Bringing the Joy Back to Batman

This post originally appeared on Panels, which is now Book Riot Comics

With much of the criticism of Batman v Superman taking aim at its dour tone, it’s the perfect time to take a look back on a brighter period in the Caped Crusader’s past. The iconic sixties Batman TV series first aired fifty years ago, and since November, Bat-Labels has been documenting the show’s extensive collection of explanatory labels on Twitter, Tumblr and Instagram. For its three seasons, Batman’s sets bristled with labels recording the existence of everything from Batweather Instruments to the Enormous Candle Dipper. Bat-Labels brings screenshots to your social media platform of choice every day, alongside choice revelations like the fact that the show gave Bruce Wayne a horse called Waynebow. Waynebow. It’s silly, it’s campy and it’s utterly joyous.

‘Joy’ isn’t a word most would associate with Batman these days. The hero we apparently deserve in 2016 is firmly in the mould of the brooding Dark Knight set by Frank Miller and Christopher Nolan. And that’s fine – as long as we remember that Adam West’s Batman is as much a part of the character as Ben Affleck’s or Christian Bale’s. With DC’s upcoming Rebirth relaunch aiming to leave the DC universe looking more like its movies, are we set to forget? Many of the spaces where the sillier side of the Caped Crusader lived on – Batman: The Brave and the Bold, the Batman ’66 digital comics, Morrison’s Batman, Incorporated -– have bitten the dust. We can’t let the joy of Batman go with them.

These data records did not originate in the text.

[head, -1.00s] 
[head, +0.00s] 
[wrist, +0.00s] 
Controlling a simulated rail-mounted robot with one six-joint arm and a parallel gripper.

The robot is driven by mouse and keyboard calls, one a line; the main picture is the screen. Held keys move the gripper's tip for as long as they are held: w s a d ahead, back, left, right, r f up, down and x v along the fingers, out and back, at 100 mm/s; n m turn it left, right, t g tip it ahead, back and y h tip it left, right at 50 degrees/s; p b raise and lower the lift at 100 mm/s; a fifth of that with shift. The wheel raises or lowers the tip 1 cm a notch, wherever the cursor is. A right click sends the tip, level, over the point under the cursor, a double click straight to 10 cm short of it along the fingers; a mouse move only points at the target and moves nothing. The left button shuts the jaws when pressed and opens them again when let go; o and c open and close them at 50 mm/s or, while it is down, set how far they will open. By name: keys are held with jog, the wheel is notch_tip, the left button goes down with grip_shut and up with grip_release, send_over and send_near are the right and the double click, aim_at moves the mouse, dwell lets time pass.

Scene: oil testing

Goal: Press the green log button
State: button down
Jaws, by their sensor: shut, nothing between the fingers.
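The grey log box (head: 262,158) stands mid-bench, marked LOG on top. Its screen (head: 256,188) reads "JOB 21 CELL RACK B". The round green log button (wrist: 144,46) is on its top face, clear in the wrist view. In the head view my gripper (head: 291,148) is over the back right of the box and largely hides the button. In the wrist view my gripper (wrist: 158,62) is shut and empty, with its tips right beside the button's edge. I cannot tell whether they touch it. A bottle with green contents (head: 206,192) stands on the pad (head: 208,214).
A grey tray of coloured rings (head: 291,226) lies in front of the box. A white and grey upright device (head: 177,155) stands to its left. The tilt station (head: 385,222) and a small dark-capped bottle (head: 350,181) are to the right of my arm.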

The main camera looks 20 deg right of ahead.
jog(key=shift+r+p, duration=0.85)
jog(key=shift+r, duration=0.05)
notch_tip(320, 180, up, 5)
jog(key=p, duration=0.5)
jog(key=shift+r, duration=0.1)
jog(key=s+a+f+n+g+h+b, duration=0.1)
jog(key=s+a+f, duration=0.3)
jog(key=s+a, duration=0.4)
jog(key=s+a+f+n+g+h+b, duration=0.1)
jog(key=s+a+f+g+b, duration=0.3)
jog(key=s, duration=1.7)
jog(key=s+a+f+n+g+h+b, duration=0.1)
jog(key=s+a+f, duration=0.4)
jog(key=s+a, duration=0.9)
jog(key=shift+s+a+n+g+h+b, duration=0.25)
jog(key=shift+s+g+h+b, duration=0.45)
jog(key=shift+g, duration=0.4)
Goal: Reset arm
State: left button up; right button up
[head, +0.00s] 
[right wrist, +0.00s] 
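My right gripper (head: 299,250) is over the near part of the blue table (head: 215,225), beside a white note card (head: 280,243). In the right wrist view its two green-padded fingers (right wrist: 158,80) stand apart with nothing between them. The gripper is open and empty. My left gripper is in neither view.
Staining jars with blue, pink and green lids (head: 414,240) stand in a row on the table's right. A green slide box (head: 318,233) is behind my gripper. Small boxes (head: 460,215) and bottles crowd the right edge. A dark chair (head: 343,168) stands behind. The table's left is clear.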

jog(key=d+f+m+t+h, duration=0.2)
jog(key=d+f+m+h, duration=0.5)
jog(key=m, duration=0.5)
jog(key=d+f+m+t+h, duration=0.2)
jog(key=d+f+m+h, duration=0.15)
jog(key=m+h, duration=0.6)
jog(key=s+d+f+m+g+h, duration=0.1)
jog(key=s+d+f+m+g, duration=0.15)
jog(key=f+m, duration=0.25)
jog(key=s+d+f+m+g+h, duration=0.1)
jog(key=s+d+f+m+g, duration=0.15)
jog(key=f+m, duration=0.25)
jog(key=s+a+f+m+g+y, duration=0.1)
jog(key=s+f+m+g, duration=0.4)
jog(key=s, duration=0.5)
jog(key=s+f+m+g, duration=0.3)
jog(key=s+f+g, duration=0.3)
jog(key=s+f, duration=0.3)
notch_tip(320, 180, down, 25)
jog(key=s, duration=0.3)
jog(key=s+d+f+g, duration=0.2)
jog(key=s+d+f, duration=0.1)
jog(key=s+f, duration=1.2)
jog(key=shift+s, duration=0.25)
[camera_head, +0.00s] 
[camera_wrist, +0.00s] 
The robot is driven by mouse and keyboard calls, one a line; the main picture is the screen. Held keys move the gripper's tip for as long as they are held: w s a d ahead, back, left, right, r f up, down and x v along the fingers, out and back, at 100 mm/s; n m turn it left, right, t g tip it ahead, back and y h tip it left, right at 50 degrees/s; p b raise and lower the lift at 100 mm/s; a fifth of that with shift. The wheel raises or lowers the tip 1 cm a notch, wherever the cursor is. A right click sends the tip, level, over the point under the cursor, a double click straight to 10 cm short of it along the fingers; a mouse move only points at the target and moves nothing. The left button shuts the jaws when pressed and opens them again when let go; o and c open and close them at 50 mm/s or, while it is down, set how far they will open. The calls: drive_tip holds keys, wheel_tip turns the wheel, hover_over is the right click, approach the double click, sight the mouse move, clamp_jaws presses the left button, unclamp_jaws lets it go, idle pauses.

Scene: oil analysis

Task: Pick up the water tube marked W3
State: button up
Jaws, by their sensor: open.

Batman is inherently silly, something comics did its best to forget as it pushed back against the image of the campy Caped Crusader. The greatest Batman stories, though, understand that the character’s history isn’t something to be swept under the rug. Batman is the most grounded of all the iconic superheroes, a regular mortal among gods who spends his life wrestling with trauma and the pain of doing good. He’s also a billionaire playboy who dresses up in a bat costume in order to punch criminals in the face. And here’s the thing – neither of those facts negates the other! The reason Batman has been beloved for almost eighty years is that he can be pretty much anything. The Batman of The Dark Knight Returns can live happily alongside the Batman of ‘Surf’s Up! Joker’s Under!’, and in the midst of the battleground of hype and backlash surrounding Batman v Superman, Bat-Labels is there to remind us all of that.

The chances of us ever seeing a Batman in the vein of Adam West in the limelight again are slim. But there’s still hope for those of us who prefer a little levity in our Dark Knight. Books like Gotham Academy and Batgirl have been keeping the Bat Family open to everyone. Warner Bros. are apparently paying for extensive reshoots to add more jokes to the upcoming Suicide Squad movie. And, as the dust settled from Batman v Superman’s launch, the first teaser trailer for next year’s The LEGO Batman Movie was released, complete with beatboxing, microwavable lobster thermidor and, best of all, a perfectly labelled hall of Batsuits.

Whether in 1966 or 2016, there’s room for joy in Gotham City, and we can’t let DC forget that in its rush to establish a tone going forward. For Batman to fulfil the potential that’s carried the character all this way, we need to let him be silly as well as serious. Somewhere out there, even if it’s just in the world of Bat-Labels screenshots, there needs to be a Gotham that can be home to a Zapping Machine or Portable Batlab.